Robot control records:
=-=-=-=-=

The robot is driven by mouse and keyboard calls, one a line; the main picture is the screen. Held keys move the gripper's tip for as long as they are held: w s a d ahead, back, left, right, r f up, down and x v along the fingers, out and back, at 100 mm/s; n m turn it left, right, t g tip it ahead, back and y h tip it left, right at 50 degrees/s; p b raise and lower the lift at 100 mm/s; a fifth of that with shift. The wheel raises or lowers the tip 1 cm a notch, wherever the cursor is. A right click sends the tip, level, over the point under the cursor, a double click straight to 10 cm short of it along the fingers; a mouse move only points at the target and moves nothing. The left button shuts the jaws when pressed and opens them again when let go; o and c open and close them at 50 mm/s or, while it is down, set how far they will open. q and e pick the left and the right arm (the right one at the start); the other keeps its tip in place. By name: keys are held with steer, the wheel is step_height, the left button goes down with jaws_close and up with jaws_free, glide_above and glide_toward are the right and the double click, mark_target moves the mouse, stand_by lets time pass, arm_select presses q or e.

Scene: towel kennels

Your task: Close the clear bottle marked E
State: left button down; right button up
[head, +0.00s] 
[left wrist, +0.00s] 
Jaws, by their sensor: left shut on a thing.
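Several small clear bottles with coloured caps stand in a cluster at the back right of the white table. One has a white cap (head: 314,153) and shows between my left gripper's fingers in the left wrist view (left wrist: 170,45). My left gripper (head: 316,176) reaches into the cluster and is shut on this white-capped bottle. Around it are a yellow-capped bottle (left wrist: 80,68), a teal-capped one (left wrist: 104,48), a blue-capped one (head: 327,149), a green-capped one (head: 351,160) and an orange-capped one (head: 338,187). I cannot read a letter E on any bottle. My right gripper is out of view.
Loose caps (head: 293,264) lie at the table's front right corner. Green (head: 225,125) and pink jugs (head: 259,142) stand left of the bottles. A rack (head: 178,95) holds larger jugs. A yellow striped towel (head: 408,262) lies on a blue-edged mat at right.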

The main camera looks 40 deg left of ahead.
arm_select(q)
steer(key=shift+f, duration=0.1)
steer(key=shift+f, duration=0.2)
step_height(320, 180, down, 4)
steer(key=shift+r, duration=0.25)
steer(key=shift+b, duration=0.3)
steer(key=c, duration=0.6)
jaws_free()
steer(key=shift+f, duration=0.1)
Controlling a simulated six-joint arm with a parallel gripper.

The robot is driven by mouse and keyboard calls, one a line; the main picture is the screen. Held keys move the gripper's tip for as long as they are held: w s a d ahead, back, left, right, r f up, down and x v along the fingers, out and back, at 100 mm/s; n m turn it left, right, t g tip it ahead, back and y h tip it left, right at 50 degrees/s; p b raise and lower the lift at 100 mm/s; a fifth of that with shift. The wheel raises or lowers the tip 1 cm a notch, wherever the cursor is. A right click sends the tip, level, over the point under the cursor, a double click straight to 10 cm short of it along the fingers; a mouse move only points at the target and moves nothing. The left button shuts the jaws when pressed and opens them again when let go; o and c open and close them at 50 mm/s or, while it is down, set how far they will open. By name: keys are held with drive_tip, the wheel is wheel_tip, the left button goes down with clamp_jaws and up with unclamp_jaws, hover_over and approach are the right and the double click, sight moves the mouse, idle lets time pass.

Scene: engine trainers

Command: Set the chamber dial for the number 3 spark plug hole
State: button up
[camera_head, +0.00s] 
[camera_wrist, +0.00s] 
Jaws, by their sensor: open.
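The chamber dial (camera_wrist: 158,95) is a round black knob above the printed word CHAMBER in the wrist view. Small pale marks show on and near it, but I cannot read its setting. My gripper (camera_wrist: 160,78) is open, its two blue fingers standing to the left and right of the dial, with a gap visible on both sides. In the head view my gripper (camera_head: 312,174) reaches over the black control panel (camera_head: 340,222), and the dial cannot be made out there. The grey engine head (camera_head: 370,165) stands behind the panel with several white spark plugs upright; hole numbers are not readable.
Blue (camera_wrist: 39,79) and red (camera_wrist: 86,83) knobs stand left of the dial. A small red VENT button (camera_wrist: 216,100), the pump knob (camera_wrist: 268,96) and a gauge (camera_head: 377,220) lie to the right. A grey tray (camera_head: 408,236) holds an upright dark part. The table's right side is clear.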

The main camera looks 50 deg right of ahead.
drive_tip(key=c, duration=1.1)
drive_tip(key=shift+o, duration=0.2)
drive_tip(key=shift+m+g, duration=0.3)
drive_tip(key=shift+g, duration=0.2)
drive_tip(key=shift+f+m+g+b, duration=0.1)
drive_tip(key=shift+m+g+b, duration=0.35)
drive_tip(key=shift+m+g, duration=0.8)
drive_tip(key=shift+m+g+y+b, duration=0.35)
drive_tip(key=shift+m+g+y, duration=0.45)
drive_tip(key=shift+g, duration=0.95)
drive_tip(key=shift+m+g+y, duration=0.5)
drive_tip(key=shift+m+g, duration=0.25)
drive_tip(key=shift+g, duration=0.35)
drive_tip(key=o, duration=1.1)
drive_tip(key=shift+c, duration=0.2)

=-=-=-=-=

* **TASK TO COMPLETE**: From the data above, copy each line that holds "State".

* **FULL ANSWER**:
State: left button down; right button up
State: button up

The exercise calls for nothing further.